**Problem to solve:**
Don't copy the pictures; return every other part of the records exactly.

**Data to use:**
Begin
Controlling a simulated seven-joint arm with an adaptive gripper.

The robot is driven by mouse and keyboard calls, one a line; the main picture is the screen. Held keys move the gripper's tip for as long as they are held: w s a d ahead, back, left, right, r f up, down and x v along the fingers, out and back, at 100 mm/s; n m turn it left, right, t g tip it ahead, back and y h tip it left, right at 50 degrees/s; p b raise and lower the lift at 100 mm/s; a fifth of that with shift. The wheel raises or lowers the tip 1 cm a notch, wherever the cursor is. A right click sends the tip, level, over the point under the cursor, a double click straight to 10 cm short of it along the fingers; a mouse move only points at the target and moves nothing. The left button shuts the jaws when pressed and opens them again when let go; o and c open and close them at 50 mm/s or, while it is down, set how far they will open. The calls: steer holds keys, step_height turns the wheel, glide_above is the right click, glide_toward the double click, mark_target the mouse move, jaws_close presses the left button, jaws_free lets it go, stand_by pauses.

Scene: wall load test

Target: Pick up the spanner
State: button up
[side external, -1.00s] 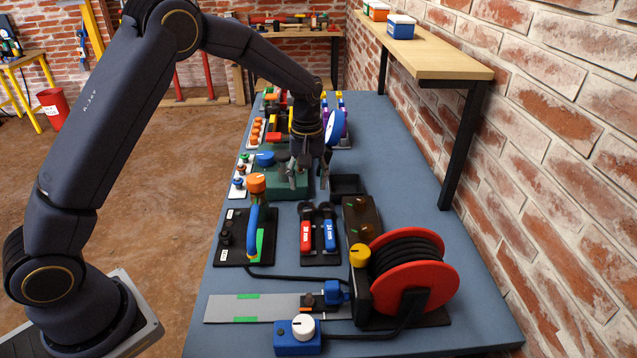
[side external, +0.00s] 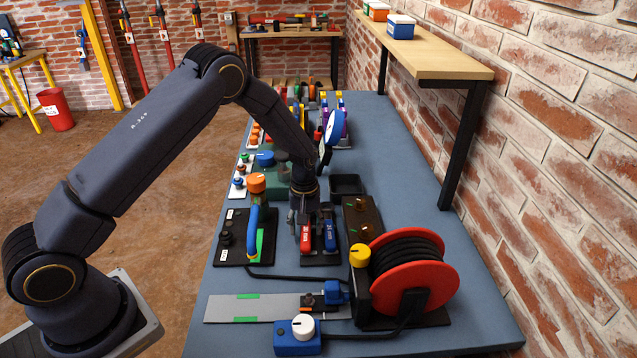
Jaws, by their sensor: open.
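Two spanners lie side by side on a black holder (side external: 318,259) on the blue-grey bench: one with a red handle (side external: 306,240) and one with a blue handle (side external: 330,236). My gripper (side external: 303,226) points down over the far end of the holder, close to the red-handled spanner. It is open, with nothing seen between its fingers. It hides the far ends of the spanners, and I cannot tell whether it touches either one.
A black panel with a blue lever (side external: 254,231) stands left of the holder. A brown box (side external: 361,219) with knobs is to the right, and a red cable reel (side external: 430,285) is nearer. A black open bin (side external: 346,186) sits behind. The bench's right side (side external: 410,190) is clear.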

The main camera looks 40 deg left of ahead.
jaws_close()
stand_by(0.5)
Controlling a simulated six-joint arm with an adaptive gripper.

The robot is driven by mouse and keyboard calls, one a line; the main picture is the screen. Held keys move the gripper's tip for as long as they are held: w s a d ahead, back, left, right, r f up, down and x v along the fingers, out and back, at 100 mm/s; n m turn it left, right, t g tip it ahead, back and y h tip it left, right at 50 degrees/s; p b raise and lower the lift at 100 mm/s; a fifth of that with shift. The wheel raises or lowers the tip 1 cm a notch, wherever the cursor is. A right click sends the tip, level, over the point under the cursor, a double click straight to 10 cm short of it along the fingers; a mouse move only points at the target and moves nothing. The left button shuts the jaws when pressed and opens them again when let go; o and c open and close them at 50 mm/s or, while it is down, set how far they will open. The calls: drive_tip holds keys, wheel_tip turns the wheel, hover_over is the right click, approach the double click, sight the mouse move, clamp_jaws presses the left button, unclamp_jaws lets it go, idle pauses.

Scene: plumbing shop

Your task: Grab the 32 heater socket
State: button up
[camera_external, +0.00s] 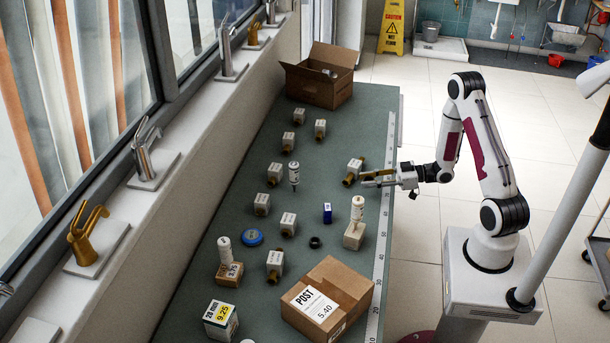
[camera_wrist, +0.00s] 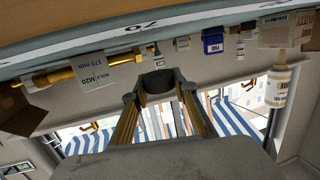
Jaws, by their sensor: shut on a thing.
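My gripper (camera_external: 376,179) is over the right edge of the green table, beside a white block with a brass fitting (camera_external: 353,171). In the wrist view its two fingers (camera_wrist: 157,92) close in on a dark grey round piece (camera_wrist: 157,82) at their tips, and the gripper is shut on it. The piece looks like a short socket, but no number can be read on it, so I cannot tell its size. A separate black ring (camera_external: 315,242) lies on the table in the external view; its size cannot be read either.
White blocks with brass fittings, such as one (camera_external: 288,224), stand along the table (camera_external: 345,110). A white bottle (camera_external: 357,208) stands on a block near the right edge. A POST carton (camera_external: 345,285) is in front and an open carton (camera_external: 320,78) at the far end.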

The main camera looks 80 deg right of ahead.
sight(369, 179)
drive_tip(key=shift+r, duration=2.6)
End
**Written response:**
Controlling a simulated seven-joint arm with an adaptive gripper.

The robot is driven by mouse and keyboard calls, one a line; the main picture is the screen. Held keys move the gripper's tip for as long as they are held: w s a d ahead, back, left, right, r f up, down and x v along the fingers, out and back, at 100 mm/s; n m turn it left, right, t g tip it ahead, back and y h tip it left, right at 50 degrees/s; p b raise and lower the lift at 100 mm/s; a fifth of that with shift. The wheel raises or lowers the tip 1 cm a notch, wherever the cursor is. A right click sends the tip, level, over the point under the cursor, a double click straight to 10 cm short of it along the fingers; a mouse move only points at the target and moves nothing. The left button shuts the jaws when pressed and opens them again when let go; o and c open and close them at 50 mm/s or, while it is down, set how far they will open. The calls: steer holds keys, step_height turns the wheel, glide_above is the right click, glide_toward the double click, mark_target the mouse move, jaws_close presses the left button, jaws_free lets it go, stand_by pauses.

Scene: wall load test

Target: Pick up the spanner
State: button up
[side external, -1.00s] 
[side external, +0.00s] 
Jaws, by their sensor: open.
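Two spanners lie side by side on a black holder (side external: 318,259) on the blue-grey bench: one with a red handle (side external: 306,240) and one with a blue handle (side external: 330,236). My gripper (side external: 303,226) points down over the far end of the holder, close to the red-handled spanner. It is open, with nothing seen between its fingers. It hides the far ends of the spanners, and I cannot tell whether it touches either one.
A black panel with a blue lever (side external: 254,231) stands left of the holder. A brown box (side external: 361,219) with knobs is to the right, and a red cable reel (side external: 430,285) is nearer. A black open bin (side external: 346,186) sits behind. The bench's right side (side external: 410,190) is clear.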

The main camera looks 40 deg left of ahead.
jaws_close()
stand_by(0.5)
Controlling a simulated six-joint arm with an adaptive gripper.

The robot is driven by mouse and keyboard calls, one a line; the main picture is the screen. Held keys move the gripper's tip for as long as they are held: w s a d ahead, back, left, right, r f up, down and x v along the fingers, out and back, at 100 mm/s; n m turn it left, right, t g tip it ahead, back and y h tip it left, right at 50 degrees/s; p b raise and lower the lift at 100 mm/s; a fifth of that with shift. The wheel raises or lowers the tip 1 cm a notch, wherever the cursor is. A right click sends the tip, level, over the point under the cursor, a double click straight to 10 cm short of it along the fingers; a mouse move only points at the target and moves nothing. The left button shuts the jaws when pressed and opens them again when let go; o and c open and close them at 50 mm/s or, while it is down, set how far they will open. The calls: drive_tip holds keys, wheel_tip turns the wheel, hover_over is the right click, approach the double click, sight the mouse move, clamp_jaws presses the left button, unclamp_jaws lets it go, idle pauses.

Scene: plumbing shop

Your task: Grab the 32 heater socket
State: button up
[camera_external, +0.00s] 
[camera_wrist, +0.00s] 
Jaws, by their sensor: shut on a thing.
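My gripper (camera_external: 376,179) is over the right edge of the green table, beside a white block with a brass fitting (camera_external: 353,171). In the wrist view its two fingers (camera_wrist: 157,92) close in on a dark grey round piece (camera_wrist: 157,82) at their tips, and the gripper is shut on it. The piece looks like a short socket, but no number can be read on it, so I cannot tell its size. A separate black ring (camera_external: 315,242) lies on the table in the external view; its size cannot be read either.
White blocks with brass fittings, such as one (camera_external: 288,224), stand along the table (camera_external: 345,110). A white bottle (camera_external: 357,208) stands on a block near the right edge. A POST carton (camera_external: 345,285) is in front and an open carton (camera_external: 320,78) at the far end.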

The main camera looks 80 deg right of ahead.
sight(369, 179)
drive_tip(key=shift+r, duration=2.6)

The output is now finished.